Write the data out again, exactly as given.
◆ ◆ ◆ ◆ ◆ ◆ ◆
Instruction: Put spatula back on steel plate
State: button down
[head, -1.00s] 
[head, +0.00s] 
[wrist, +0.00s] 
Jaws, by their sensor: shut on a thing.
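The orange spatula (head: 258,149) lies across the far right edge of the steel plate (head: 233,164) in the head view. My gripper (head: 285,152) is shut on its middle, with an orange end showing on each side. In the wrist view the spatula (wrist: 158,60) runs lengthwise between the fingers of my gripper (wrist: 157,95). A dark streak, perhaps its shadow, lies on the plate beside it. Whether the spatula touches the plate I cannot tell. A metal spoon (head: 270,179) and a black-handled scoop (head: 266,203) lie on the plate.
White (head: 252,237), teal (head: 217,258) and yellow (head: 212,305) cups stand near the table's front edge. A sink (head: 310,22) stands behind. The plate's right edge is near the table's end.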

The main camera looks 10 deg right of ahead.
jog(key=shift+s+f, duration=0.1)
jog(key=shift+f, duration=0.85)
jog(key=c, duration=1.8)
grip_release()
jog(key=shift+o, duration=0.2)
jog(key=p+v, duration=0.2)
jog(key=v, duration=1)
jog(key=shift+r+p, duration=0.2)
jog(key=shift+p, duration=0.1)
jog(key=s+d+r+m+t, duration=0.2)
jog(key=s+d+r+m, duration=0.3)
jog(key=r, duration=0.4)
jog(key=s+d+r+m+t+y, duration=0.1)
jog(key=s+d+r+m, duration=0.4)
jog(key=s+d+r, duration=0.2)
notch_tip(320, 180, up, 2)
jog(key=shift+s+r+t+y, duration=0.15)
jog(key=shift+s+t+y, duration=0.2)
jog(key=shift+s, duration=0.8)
◆ ◆ ◆ ◆ ◆ ◆ ◆
Correct response
Instruction: Put spatula back on steel plate
State: button down
[head, -1.00s] 
[head, +0.00s] 
[wrist, +0.00s] 
Jaws, by their sensor: shut on a thing.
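The orange spatula (head: 258,149) lies across the far right edge of the steel plate (head: 233,164) in the head view. My gripper (head: 285,152) is shut on its middle, with an orange end showing on each side. In the wrist view the spatula (wrist: 158,60) runs lengthwise between the fingers of my gripper (wrist: 157,95). A dark streak, perhaps its shadow, lies on the plate beside it. Whether the spatula touches the plate I cannot tell. A metal spoon (head: 270,179) and a black-handled scoop (head: 266,203) lie on the plate.
White (head: 252,237), teal (head: 217,258) and yellow (head: 212,305) cups stand near the table's front edge. A sink (head: 310,22) stands behind. The plate's right edge is near the table's end.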

The main camera looks 10 deg right of ahead.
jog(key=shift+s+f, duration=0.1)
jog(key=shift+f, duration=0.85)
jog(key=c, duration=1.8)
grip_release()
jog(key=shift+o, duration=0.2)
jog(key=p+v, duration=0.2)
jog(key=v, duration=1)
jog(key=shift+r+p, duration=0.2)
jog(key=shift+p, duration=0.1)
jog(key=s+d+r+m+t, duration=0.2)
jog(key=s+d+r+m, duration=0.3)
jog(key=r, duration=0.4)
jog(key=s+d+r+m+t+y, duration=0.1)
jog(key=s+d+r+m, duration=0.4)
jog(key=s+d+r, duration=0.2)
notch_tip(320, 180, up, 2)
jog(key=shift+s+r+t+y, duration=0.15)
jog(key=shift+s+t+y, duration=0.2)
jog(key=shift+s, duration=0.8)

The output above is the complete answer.